Philippe Rickwaert, alias Baron noir, est de retour. Après avoir si longtemps œuvré dans l’ombre et « fait » les deux derniers présidents de la République, ce combattant et militant décide de présenter sa propre candidature à l’élection présidentielle. L’acteur Kad Merad interprète toujours avec talent et conviction son personnage fétiche, et il n’est pas prêt à le quitter. La diffusion de la passionnante et très mouvementée saison 3 de Baron noir commence ce 10 février sur Canal+.
Est-ce difficile de se remettre dans le personnage de Philippe Rickwaert ?
Kad Merad : Non, pas tant que ça. C’est un costume. On a un temps de préparation avant de tourner. On réessaye les costumes parce qu’entre temps, on prend un peu de ventre ou on en perd. (Il se tapote le ventre.) On change. On se remet petit à petit dans le bain, on retrouve d’autres acteurs, on fait parfois des lectures. Il y a un temps avant la première prise de vue. Après, cela va très vite. On rentre dedans tout de suite.
La chance que j’ai aussi, c’est qu’Eric [Benzekri, le co-créateur de Baron noir] et les autres scénaristes écrivent vraiment en fonction de mon énergie, de cette énergie que j’ai apportée dès la première saison avec Ziad [Doueiri, réalisateur de la saison 1 et saison 2 épisodes 1 à 4]. Après, je n’ai pas trop de difficulté. Et puis, je suis très impatient à chaque fois de lire, de tourner la première scène. On a commencé en mars [2019], avec la neige. J’ai commencé avec The Revenant, en fait. (Rires) J’ai dit : « Ils vont me faire dormir dans un cheval. » Là, je dors dans une chèvre parce qu’on a moins de moyens. (Rires)
Et pour les longues tirades, encore nombreuses cette saison ?
J’ai un souffleur avec un panneau. (Rires) Non, je travaille. Mais c’est mon boulot. On ne fait pas tout d’un coup non plus. On a l’impression de faire de long plan séquence, comme dans 1917 – que je n’ai pas vu – mais tout est truqué. Ce qui compte, c’est le résultat. On se débrouille entre nous. Il y a beaucoup de textes, d’info mais j’ai l’habitude. Le défi est de rendre cela naturel alors qu’on n’est pas des hommes politiques.
Avez-vous le sentiment, en tant qu’acteur, d’avoir encore quelque chose à prouver au public, d’être attendu au tournant avec chaque projet ?

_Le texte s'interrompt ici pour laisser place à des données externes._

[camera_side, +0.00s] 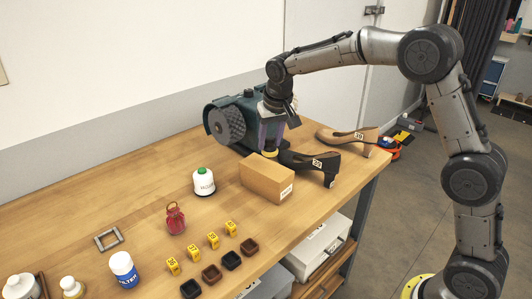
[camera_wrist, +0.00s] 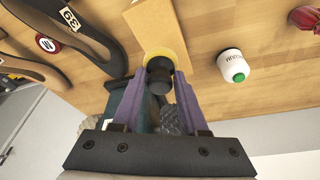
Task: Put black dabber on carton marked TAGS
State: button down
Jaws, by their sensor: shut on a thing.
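My gripper (camera_side: 271,142) has purple fingers and points down behind the carton. It is shut on the black dabber, whose dark round top (camera_wrist: 159,74) sits between the fingertips in the wrist view. The dabber's yellow lower part (camera_side: 270,153) shows under the fingers in the side view. The plain brown carton (camera_side: 262,180) lies on the bench, with a white label on its end too small to read. In the wrist view the dabber overlaps the near end of the carton (camera_wrist: 155,25). I cannot tell whether the dabber touches carton or bench.
A teal machine with a ridged wheel (camera_side: 226,125) stands left behind my gripper. A dark numbered shoe form (camera_side: 312,162) lies close right of the carton, another (camera_side: 345,138) beyond. A green-capped white bottle (camera_side: 204,183) stands left. Yellow markers (camera_side: 213,240) and small trays (camera_side: 231,260) are in front.

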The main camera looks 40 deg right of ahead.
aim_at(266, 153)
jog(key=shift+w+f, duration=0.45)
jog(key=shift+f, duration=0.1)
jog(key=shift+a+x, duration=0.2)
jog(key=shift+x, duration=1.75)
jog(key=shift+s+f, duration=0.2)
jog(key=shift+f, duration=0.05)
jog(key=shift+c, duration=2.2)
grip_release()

J’ai toujours l’impression de recommencer ma carrière à chaque fois. Je sors tout le temps de ma zone de confort, je ne fais jamais la même chose. C’est vrai que sur Baron noir, je retrouve le même personnage mais, en tant qu’acteur, j’ai l’impression de recommencer à zéro à chaque fois. A chaque fois. Et ça, ça ne me laissera jamais tranquille.

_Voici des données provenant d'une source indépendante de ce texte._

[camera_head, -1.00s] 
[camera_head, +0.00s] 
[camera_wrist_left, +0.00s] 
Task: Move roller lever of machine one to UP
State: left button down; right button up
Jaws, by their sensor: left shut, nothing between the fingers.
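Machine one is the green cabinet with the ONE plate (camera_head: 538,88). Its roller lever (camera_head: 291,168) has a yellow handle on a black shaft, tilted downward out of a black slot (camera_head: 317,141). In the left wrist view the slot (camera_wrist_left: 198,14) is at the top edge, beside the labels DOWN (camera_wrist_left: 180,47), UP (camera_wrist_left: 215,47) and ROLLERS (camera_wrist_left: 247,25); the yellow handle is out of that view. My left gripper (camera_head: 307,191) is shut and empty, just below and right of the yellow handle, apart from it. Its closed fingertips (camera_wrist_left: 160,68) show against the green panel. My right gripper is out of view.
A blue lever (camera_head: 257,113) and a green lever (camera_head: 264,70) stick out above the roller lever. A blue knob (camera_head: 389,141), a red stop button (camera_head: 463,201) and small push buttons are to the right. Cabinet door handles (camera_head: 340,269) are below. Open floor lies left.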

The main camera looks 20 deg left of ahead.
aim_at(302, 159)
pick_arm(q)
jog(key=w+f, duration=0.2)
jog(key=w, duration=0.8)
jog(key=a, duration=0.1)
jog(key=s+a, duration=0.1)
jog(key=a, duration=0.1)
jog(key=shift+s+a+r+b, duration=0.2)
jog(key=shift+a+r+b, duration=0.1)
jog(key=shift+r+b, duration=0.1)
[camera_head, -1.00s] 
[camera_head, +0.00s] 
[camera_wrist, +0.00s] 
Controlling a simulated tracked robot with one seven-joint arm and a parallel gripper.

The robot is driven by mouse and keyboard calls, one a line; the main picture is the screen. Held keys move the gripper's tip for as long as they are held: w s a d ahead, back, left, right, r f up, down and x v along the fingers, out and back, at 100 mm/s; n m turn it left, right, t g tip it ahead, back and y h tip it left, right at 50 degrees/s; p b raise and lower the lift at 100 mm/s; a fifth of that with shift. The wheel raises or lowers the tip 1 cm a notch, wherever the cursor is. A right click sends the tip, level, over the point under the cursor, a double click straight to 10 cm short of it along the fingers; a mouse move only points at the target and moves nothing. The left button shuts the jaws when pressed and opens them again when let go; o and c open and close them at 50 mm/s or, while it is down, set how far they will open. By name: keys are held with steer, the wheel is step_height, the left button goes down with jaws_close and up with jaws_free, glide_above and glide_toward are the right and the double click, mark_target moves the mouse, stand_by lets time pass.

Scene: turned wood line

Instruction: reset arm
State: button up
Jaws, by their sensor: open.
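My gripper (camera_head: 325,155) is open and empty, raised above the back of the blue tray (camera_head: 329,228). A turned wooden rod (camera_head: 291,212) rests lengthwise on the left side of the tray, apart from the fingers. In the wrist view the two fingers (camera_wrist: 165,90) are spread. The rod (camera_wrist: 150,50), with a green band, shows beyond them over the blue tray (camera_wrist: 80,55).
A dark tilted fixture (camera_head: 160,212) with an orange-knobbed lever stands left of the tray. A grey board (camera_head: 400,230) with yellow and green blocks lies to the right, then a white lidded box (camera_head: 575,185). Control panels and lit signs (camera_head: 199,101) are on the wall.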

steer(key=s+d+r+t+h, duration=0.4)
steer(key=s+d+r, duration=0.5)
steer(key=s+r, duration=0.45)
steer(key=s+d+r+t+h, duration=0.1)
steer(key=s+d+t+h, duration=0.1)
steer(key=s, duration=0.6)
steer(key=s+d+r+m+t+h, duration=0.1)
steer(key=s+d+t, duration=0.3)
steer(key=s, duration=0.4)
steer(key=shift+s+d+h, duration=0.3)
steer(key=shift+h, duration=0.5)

Donc, en fait, vous n’avez pas de zone de confort.
Non. Et puis, j’essaye toujours de faire des choses… Là, je vais faire une mise en scène au théâtre. Je ne l’ai jamais fait. C’est comme si j’apprenais un nouveau métier. Et je viens de finir un film incroyable, Un triomphe. C’est l’histoire – vraie – de cet acteur qui donne des cours en prison à des détenus et qui finira par monter une pièce de Beckett. C’était passionnant à faire mais aussi très dur. En fait, je ne me pose pas trop de questions et en même temps, à chaque fois, j’ai l’impression qu’il faut recommencer à séduire, à plaire. Je n’ai rien à prouver, moi, personnellement, mais j’ai l’impression que je dois prouver quand même aux gens que je ne suis pas là par hasard, que je ne suis pas un imposteur.

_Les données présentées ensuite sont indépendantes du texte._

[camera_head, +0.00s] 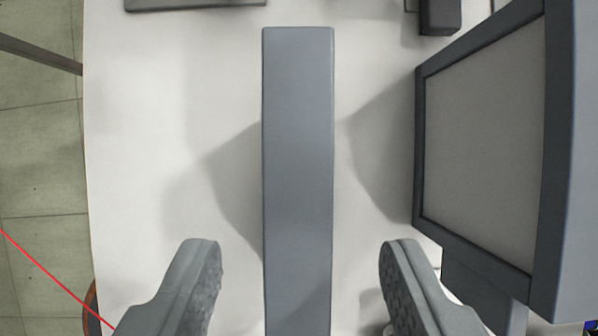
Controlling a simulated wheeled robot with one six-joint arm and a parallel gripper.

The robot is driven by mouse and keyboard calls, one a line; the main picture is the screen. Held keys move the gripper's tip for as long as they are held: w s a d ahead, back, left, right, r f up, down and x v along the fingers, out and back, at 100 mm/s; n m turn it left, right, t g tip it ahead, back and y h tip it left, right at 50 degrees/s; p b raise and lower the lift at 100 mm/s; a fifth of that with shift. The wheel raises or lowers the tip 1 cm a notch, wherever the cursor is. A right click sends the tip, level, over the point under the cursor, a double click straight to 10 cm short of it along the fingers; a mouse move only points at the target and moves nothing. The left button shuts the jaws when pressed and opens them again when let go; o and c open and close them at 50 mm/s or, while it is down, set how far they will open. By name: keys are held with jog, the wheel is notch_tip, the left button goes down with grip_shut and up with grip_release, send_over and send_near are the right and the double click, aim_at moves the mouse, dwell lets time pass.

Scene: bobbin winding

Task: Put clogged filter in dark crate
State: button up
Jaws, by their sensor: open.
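My gripper (300,252) is open. Its two fingers stand apart on either side of a long blue-grey bar-shaped thing (298,150), with a gap on both sides. The bar has a plain smooth face and runs off the bottom edge; it may be a filter seen edge-on, but I cannot tell. At the right, a framed panel (485,150) with a dark grey frame and a dull grey face stands tilted in view; it looks like a filter, though whether it is clogged is unclear. No dark crate can be made out.
A white table top (150,130) lies below, with bare room left of the bar. A dark block (438,15) is at the top right, and a flat grey thing (195,4) is at the top left. Tiled floor (40,150) shows beyond the left table edge.

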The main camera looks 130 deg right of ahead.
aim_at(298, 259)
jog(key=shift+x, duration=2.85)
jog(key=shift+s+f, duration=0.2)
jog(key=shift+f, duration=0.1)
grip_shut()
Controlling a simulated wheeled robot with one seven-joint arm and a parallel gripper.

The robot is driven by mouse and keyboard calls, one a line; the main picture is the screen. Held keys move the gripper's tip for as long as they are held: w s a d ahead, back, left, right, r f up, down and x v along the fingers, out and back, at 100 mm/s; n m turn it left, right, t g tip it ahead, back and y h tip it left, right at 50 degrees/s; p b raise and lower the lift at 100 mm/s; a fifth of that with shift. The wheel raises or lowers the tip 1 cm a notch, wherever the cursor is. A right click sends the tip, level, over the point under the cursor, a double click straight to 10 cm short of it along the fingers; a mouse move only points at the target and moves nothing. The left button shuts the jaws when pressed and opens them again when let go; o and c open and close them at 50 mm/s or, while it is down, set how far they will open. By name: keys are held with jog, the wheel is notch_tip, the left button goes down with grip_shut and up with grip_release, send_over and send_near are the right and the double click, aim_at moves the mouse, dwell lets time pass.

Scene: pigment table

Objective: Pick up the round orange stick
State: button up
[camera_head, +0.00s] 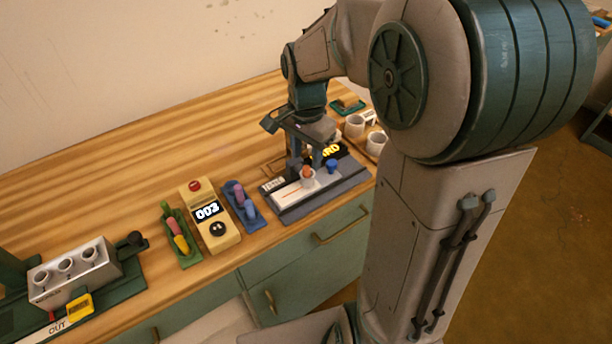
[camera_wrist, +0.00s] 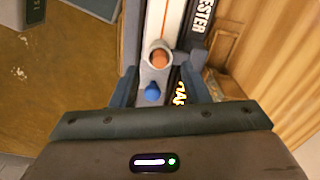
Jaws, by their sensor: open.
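The round orange stick (camera_head: 306,171) stands in a small white cup (camera_head: 309,182) on the dark tester board (camera_head: 335,186). In the wrist view the orange stick (camera_wrist: 160,59) shows its rounded top inside the cup's rim, between and a little beyond my fingers. My gripper (camera_head: 305,160) is open and points down above the board, close over the cup. In the wrist view my gripper (camera_wrist: 161,84) has its fingers spread wide, with nothing held. The lower part of the stick is hidden in the cup.
A blue peg (camera_head: 331,166) stands close beside the cup, also between my fingers in the wrist view. To the left are a blue tray (camera_head: 254,223) of sticks, a beige counter device (camera_head: 222,241) and a green tray (camera_head: 187,260). White cups (camera_head: 355,125) stand behind, at right.

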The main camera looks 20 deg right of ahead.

Que vous apporte une série par rapport au cinéma, en tant qu’acteur ?
De très bonnes critiques. (Rires) De très très bonnes critiques. Voilà la vraie différence. La série permet quand même à un personnage de montrer beaucoup de facettes et, pour un acteur, d’avoir le temps. La difficulté au cinéma, c’est qu’on a qu’1h30–2h. Tout le monde est dans le même cas, évidemment. Là, j’ai l’impression qu’on reconnaît le travail. La différence, c’est ça : les critiques. Et aussi l’idée de revenir, de recommencer, de ré-endosser un costume, un personnage. Je ne sais pas jusqu’où on va aller. C’est une suite sans fin.
Pourtant, à Série Mania en 2018, vous avez dit : « Je quitterai la série quand je serais président. Mais vu que les scénaristes n’ont pas envie que je parte, mon personnage n’est pas près de devenir président ». La saison 3 le voit en campagne pour devenir président…
Je dis énormément de conneries. (Rires) Qu’on ressort souvent après. Il faut faire attention à ce qu’on dit. (Rires) En vérité, c’est un jeu entre Eric et moi. On est devenu très proches depuis le début de notre collaboration. Il est le scénariste, l’inventeur, le créateur. Et je suis un peu sa créature, quelque part. (Rires) Donc, c’est un jeu. Et j’ai toujours dit que je rêvais d’être président. J’ai commencé député maire à Dunkerque, j’ai été ministre du Travail, je suis passé par la case prison, sans toucher les 20 000. (Rires) Et j’avais dit pour rigoler : « J’arrêterai quand je serai président. » Ce qui est une vraie connerie de dire ça.
Ce que j’aime et que je trouve beau et bon dans cette saison 3, c’est la rédemption, l’ascension, les manipulations, les alliances et mésalliances. Après qu’est-ce qu’on peut faire ? Qu’est-ce qu’on peut raconter ? J’ai dit une bêtise, forcément. J’aime tellement ce rendez-vous avec Baron noir que je n’aimerais pas le quitter. Mais après, si on doit s’arrêter, on s’arrêtera.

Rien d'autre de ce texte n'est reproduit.